Но конца не видно было.
Иногда на Чистых прудах я встречал господина с красным лицом и рыжими усами, и испуганно думал «он». Но он не был «им» …
Бабушкина квартира была раньше квартирою управляющего гостиницей «Москва» и была отделена от неё лишь деревянною панелью… В гостинице «Москва» в последнее время жили исключительно воры, проститутки и спекулянты…
Раз ночью рядом с бабушкой раздались невероятные звуки, хриплые крики, женский плач. Бабушка в испуге вскочила, подозвала нас… Мы прильнули к стене… Слышались отдельные слова, отдельные выкрики: «Стерва… где шаталась? А?» «Я дома была», – пищала женщина. «Где дома была?» – рычал мужчина, по-видимому пьяный. «С кем шаталась, говори!» Она прислонилась к стене, он стал наступать на неё, тяжело навалился и стал колотить ее…
Мы стали стучать… Женщина все тише и тише стонала: «Это еще кто там?! Сволочи, чего хотите, я сам расправлюсь,» – орал пьяный и продолжал колотить. Тело женщины повалилось, он лежал на ней и колотил…
Мы стояли в ужасе и не могли помочь… Наконец кто-то стал ходить, в дверь начали стучать. В комнате все затихло… Дверь проломили… Мы слышали, как шумно схватили мужчину, связали его… над женщиной кто-то долго стоял, наклонившись.
Наутро из гостиницы «Москва» выносили на носилках завёрнутую в простыню безжизненную фигуру.

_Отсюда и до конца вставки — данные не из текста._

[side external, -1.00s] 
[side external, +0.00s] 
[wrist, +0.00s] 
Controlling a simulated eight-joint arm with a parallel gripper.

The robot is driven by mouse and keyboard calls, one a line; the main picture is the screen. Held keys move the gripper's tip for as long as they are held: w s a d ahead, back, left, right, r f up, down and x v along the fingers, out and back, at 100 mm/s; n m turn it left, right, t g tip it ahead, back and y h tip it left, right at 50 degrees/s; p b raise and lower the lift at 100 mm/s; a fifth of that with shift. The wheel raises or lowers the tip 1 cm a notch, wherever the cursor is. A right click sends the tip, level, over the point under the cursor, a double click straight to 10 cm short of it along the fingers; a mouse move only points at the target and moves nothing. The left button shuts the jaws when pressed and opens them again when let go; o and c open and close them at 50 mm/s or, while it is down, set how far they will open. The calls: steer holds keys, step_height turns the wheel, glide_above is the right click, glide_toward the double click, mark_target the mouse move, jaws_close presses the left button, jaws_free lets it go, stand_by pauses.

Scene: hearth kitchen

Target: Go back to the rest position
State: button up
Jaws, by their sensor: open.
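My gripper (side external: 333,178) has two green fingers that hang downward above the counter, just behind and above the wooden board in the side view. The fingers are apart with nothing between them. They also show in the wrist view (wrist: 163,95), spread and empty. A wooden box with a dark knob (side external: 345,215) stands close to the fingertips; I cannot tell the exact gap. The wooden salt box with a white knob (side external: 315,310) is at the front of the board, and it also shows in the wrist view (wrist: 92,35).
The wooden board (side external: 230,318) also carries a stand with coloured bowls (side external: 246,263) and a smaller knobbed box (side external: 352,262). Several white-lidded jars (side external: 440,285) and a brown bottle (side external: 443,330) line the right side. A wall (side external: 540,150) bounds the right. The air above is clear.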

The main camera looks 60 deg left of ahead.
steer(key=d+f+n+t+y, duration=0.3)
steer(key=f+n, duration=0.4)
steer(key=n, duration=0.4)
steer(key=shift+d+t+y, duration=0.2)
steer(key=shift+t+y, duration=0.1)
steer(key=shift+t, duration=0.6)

Мне поручено было ежедневно выносить в помойную яму помойное ведро… Помойку из ямы с ноября уже не вывозили, и двор весь был полон вонючей, разлагающейся грязи…
Раз вечером я в кожаной меховой куртке сидел на зелёном кресле и писал мои записки. Бабушка пристала ко мне: «Иди, вынеси ведро!» «Сию минуту!» – продолжаю писать. – «Ну, ты пойдёшь? а то я сама пойду!» А сама не двигается… Так пять минут, наконец я бросаю тетрадь и иду с вонючим ведром вниз по скользкой лестнице. Внизу наталкиваюсь на Адриана: «Это Вы?» – спрашивает он меня. «Я», – отвечаю я. – «Ради Бога, не ходите пока туда, тут только что шулера в чайной поймали, сейчас расстреливать будут.»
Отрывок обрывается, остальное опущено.